At the beginning of the last year of
kindergarten (children aged 5.2 years) the children were administered a battery of cognitive tests (Vocabulary
and Block Design from the Wechsler , and tests assessing working memory, verbal
and visuo-spatial short-term memory, phonological ability, verbal counting
ability, and processing speed).
At the end of the
last year of kindergarten (children aged 5.8 years) numerical competence was assessed (by tests
assessing concepts of comparison, classification, one-to-one correspondence,
seriation, the use of number words, counting and general understanding of
numbers).
At the end of the
first year of primary school (children aged 6.6 years) mathematical achievement was assessed (by tests assessing
spatio-temporal analysis, seriation, and classification (i.e., the ability to
order spatio-temporal sequence and to order objects from smallest to largest), acquisition
of the concept of natural numbers (i.e., to be able to position numbers on the
‘number line’), understanding of basic arithmetic operations (+, −), and the capacity to locate objects in
space).
The paper adds some background on the
assessed cognitive abilities:
Phonological awareness and mathematics - one
study found a significant relationship between phonological awareness (rhyme
detection and initial consonant detection) assessed at 4 and 5 years of age and
mathematical competencies as judged by teachers at the beginning of first
grade. Another study found that
phonological awareness scores (rhyme tasks) assessed at 5 years of age
predicted reading as well as arithmetic abilities 1 year later. Yet another
study reported that phonological processing (measured by rapid digit naming,
first sound matching, and last sound matching) was a unique determinant of fact
fluency but did not predict other aspects of math performance (e.g., story
problems). There are also studies showing
that phonological awareness does not predict mathematics ability and is only a
predictor of reading ability.
Counting ability - A verbal counting task (e.g., repeating as
fast and accurately as possible a sequence of numbers) is a mixed measure that
requires numerical knowledge of number sequence as well as speed of
articulation and, therefore, the activity of phonological loop. Counting is linked to phonological abilities,
since children learn to count at 2 years of age without employing number words
to describe the quantities.
Processing
speed - A number of studies showed that
children with poor mathematical abilities have poor performance in processing
speed. Processing speed was found to
be the best predictor of arithmetic competence among 7-year olds. One study found that fourth grade children with arithmetic
learning disability suffered from a deficit in the speed of activating both
numerical and non-numerical information from long-term memory. Speed of
retrieval of information from long-term memory
is a correlate of arithmetic skills in second to fifth graders. In a group of third grade children,
processing speed was a significant predictor of arithmetic ability when
assessed by visual matching and retrieval fluency tasks.
How
were the cognitive abilities assessed in this research?

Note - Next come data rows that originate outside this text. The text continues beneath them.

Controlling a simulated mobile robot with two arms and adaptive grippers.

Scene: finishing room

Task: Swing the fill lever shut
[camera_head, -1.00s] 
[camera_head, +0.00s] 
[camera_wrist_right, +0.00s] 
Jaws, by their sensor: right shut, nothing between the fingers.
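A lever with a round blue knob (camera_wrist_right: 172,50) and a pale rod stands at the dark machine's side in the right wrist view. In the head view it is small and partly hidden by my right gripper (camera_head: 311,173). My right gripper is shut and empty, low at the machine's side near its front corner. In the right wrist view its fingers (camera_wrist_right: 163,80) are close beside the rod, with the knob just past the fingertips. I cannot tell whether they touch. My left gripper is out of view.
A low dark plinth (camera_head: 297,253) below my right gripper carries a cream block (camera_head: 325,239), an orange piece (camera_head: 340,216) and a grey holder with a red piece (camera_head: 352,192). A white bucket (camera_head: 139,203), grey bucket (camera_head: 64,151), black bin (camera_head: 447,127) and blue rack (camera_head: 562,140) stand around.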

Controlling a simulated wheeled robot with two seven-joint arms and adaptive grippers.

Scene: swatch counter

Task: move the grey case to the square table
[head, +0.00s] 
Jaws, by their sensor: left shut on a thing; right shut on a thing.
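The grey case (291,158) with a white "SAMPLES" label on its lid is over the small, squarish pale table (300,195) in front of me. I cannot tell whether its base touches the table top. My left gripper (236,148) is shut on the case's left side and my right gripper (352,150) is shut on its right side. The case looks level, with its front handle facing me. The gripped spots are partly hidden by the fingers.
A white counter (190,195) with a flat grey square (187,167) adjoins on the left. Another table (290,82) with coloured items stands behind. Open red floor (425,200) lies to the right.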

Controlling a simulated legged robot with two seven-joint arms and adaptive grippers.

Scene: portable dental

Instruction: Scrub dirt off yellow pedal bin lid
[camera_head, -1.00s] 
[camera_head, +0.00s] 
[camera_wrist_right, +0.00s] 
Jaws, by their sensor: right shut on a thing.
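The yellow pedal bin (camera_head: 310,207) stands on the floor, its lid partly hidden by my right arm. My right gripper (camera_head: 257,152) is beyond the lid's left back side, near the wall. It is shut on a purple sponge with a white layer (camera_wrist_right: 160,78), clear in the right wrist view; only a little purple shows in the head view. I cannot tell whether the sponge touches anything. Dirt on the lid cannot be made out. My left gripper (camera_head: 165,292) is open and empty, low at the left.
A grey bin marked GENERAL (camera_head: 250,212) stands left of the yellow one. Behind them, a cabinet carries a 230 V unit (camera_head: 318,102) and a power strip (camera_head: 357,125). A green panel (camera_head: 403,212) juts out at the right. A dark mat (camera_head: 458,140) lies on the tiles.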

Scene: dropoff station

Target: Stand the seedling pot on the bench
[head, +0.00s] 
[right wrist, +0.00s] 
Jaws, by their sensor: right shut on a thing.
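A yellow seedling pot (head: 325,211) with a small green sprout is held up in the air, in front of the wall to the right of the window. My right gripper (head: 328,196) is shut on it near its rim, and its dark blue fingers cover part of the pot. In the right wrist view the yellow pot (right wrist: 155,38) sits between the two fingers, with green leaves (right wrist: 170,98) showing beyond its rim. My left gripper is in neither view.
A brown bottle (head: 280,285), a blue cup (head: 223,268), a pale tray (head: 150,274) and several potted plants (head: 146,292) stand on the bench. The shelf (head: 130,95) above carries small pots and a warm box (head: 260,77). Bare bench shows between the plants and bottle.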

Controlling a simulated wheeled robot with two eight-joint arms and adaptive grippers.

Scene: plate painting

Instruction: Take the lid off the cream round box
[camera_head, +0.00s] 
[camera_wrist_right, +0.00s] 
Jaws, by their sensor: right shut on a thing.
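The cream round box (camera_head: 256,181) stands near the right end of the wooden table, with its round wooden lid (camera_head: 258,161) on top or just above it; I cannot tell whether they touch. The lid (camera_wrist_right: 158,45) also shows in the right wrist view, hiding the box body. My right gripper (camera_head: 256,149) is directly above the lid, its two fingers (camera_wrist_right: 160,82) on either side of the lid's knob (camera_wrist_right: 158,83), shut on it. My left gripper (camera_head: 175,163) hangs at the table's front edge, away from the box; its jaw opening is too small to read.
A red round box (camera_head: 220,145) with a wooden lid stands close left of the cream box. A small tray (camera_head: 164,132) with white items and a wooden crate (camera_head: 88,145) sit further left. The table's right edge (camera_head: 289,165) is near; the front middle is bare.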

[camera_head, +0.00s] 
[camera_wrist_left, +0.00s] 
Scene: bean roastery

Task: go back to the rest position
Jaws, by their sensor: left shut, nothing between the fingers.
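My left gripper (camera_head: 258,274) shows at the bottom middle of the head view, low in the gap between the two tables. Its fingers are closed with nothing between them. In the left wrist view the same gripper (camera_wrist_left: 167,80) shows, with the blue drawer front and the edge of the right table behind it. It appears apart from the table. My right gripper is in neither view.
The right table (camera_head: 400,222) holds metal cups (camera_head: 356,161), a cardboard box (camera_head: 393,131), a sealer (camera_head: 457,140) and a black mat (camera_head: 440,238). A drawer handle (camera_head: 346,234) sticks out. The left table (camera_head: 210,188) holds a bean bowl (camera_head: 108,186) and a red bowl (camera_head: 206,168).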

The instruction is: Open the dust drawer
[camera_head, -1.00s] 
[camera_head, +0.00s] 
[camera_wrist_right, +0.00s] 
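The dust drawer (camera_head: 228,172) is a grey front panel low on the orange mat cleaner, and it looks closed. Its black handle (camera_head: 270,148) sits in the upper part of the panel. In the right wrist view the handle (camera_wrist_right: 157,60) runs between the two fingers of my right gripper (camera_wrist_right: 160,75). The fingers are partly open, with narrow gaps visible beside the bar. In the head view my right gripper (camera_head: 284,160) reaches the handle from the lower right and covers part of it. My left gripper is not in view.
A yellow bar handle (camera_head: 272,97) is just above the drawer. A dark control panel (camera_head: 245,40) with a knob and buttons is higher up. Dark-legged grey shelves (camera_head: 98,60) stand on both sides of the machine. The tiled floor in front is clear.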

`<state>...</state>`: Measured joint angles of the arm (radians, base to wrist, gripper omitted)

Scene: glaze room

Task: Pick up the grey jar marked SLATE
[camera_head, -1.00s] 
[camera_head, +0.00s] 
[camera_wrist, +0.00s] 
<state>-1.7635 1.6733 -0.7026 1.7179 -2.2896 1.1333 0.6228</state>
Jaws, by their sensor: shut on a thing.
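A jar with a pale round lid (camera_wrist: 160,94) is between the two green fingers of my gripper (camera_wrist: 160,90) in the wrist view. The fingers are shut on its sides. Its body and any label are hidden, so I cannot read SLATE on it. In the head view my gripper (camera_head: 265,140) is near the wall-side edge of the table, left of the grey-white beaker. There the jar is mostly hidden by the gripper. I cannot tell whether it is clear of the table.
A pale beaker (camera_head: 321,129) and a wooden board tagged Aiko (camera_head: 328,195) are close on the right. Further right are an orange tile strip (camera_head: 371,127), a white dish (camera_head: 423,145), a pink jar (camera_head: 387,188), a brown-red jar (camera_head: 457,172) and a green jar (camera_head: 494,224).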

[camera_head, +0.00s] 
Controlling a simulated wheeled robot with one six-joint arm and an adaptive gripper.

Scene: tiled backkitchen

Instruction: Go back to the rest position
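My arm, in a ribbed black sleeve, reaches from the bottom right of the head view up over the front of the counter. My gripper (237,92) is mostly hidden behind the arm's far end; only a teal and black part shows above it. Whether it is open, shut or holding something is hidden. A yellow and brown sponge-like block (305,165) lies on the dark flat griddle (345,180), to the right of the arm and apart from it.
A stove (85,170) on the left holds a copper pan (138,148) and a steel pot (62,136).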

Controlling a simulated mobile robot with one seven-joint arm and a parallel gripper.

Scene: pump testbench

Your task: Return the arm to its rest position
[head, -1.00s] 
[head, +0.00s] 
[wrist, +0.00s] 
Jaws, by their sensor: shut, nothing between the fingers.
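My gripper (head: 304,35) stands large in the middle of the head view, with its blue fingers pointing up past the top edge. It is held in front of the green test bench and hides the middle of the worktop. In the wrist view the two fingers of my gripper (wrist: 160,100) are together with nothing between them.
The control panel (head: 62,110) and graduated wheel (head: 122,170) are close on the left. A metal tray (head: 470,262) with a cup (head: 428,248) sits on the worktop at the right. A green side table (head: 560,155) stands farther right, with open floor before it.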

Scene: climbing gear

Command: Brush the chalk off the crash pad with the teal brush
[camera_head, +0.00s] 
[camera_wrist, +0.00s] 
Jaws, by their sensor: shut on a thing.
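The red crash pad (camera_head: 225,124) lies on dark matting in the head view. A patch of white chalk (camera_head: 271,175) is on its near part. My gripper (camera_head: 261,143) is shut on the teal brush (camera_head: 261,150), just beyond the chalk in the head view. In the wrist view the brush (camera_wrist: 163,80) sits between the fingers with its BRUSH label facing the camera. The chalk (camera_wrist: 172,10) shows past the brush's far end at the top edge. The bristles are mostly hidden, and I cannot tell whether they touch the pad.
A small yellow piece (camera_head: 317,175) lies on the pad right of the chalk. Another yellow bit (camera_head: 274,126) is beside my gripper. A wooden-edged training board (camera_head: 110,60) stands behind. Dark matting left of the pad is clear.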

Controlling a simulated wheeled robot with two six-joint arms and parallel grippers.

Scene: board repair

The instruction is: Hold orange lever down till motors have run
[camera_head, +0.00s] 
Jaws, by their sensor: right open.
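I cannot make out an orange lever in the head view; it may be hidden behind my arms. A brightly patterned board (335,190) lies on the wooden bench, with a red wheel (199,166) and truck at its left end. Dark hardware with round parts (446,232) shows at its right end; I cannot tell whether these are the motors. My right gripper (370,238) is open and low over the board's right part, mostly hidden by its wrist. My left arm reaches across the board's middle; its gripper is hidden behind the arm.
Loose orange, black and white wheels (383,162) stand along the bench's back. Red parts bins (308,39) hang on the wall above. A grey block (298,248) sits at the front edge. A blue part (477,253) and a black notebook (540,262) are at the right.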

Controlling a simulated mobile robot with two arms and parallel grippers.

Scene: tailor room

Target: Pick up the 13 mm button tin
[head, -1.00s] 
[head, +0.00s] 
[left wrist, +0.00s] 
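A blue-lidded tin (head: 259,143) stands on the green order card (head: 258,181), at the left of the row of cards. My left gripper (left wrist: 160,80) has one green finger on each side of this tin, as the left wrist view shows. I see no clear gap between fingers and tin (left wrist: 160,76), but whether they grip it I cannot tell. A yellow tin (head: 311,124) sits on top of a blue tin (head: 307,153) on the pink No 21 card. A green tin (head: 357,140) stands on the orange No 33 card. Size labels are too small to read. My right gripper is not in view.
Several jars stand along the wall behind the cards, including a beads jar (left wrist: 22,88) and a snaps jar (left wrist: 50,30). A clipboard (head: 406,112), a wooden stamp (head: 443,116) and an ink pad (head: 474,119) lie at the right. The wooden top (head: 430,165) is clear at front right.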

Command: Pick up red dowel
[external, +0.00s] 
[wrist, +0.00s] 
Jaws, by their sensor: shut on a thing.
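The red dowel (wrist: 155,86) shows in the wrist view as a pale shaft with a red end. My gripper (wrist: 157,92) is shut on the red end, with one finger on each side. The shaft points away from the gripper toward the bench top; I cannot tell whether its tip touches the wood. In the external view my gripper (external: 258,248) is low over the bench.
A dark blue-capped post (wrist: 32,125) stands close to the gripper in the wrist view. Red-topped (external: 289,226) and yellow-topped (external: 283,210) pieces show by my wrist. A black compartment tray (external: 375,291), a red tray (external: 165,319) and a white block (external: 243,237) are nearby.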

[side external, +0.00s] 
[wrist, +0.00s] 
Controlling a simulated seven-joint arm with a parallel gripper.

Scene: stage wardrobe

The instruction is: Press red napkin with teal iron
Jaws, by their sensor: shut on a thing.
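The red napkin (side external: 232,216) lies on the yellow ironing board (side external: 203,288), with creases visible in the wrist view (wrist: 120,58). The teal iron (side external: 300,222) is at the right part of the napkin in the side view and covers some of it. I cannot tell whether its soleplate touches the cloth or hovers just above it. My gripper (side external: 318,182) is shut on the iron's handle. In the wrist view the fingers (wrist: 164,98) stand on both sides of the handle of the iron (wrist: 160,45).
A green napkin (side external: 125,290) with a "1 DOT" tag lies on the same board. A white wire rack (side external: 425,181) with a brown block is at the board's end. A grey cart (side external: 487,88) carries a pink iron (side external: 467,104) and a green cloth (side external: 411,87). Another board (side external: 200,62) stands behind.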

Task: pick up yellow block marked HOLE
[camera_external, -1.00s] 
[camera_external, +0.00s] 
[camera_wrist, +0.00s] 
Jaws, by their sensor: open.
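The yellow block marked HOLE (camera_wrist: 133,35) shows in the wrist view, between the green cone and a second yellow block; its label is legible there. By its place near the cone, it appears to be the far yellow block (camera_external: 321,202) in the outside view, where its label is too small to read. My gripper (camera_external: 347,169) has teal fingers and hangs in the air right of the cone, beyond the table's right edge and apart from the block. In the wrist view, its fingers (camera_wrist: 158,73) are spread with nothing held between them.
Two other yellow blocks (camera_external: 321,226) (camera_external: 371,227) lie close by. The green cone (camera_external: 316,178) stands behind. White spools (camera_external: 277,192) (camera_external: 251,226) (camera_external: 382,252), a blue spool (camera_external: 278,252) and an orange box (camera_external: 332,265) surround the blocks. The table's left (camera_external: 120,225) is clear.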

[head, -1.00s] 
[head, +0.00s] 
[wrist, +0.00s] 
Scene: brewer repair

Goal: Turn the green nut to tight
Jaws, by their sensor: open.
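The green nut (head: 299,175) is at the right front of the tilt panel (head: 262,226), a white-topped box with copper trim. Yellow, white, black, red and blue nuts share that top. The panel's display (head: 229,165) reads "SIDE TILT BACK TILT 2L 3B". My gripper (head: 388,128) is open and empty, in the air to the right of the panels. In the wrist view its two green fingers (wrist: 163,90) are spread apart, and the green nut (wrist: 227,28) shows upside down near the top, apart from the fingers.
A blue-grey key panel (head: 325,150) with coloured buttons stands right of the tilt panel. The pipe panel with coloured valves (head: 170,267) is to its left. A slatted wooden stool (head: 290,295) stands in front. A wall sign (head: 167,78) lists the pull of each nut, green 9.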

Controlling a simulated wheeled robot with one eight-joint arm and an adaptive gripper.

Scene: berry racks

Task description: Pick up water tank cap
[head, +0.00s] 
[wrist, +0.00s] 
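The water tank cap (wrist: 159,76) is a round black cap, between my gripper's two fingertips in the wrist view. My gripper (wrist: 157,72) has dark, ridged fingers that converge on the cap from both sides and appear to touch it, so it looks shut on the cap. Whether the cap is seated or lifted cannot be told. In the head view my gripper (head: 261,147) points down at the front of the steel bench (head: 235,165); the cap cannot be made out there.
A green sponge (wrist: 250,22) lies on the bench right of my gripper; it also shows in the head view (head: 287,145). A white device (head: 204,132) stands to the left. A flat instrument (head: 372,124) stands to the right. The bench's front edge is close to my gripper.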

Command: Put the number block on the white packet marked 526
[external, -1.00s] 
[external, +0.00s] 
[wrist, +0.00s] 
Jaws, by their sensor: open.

Processing speed was assessed with the WJ III visual matching
test. The child was asked to locate and
circle two identical symbols that appear in a row of six symbols. In speed pattern comparison task 60 pairs of patterns were presented, and the
child had to decide as quickly as possible whether the two
patterns of each pair were identical.
Verbal
Memory span was assessed with a
forward digit and word recall tasks. Visuo-spatial memory span was assessed with a task
in which the child was shown a path
taken by a frog on a 3 × 3 or 4 × 4 chessboard. The child had to reproduce the experimenter’s moves. Another task was the Corsi block task that
requires children to watch the experimenter pointing to a series of blocks that
are arranged randomly on a board, and then to point to the blocks in the same
order.
Working
memory was assessed with a list of two to five
words of which the child had to remember the first word and to concurrently
perform a dual task. Digit backwards recall
task was also administered.
For the word fluency task the child was asked to generate as
many words as possible in 1 min beginning with a particular letter. For the semantic fluency task the
child was given a minute to name as many items as
possible from particular semantic categories: animals, objects, and
occupations.
Phonological awareness was assessed by word and pseudo-word repetition, recognition and
repetition of the first or last sound of the word or non-word said aloud by the
experimenter in words and pseudowords, phonological
analysis and synthesis of words.
For the verbal counting task, the child
was asked to count as fast as possible from 1 to 10 three times.
Counting speed was
assessed with a task requiring the child to count objects as
fast as possible.
Results:
Numerical competence as measures at the end of
kindergarten was significantly correlated s 0.45 with processing speed, 0.42
with working memory , 0.42 with phonological skills and 0.46 with verbal
counting and counting speed.
Mathematical achievement as measured at the end of
first grade was significantly correlated 0.35 with vocabulary, 0.34 with
processing speed, 0.32 with verbal counting and counting speed, and 0.42 with
numerical competence as measured at the end of kindergarten.
Path
analysis model showed that the strongest predictors of numerical competence at
the end of kindergarten are processing speed and working memory. The strongest predictors of mathematical
achievement at the end of first grade
are numerical competence at the end of kindergarten, processing speed and
vocabulary.
Processing speed may facilitate the execution of several
tasks, such as counting speed, as well as recall of partial results of problem
solutions, preventing the decay of the information that must be processed. Phonological
awareness and counting skills were highly correlated with processing speed in
this research. This might mean that the
faster a child can process stimuli, the faster he/she can access phonological information about numbers and
counting.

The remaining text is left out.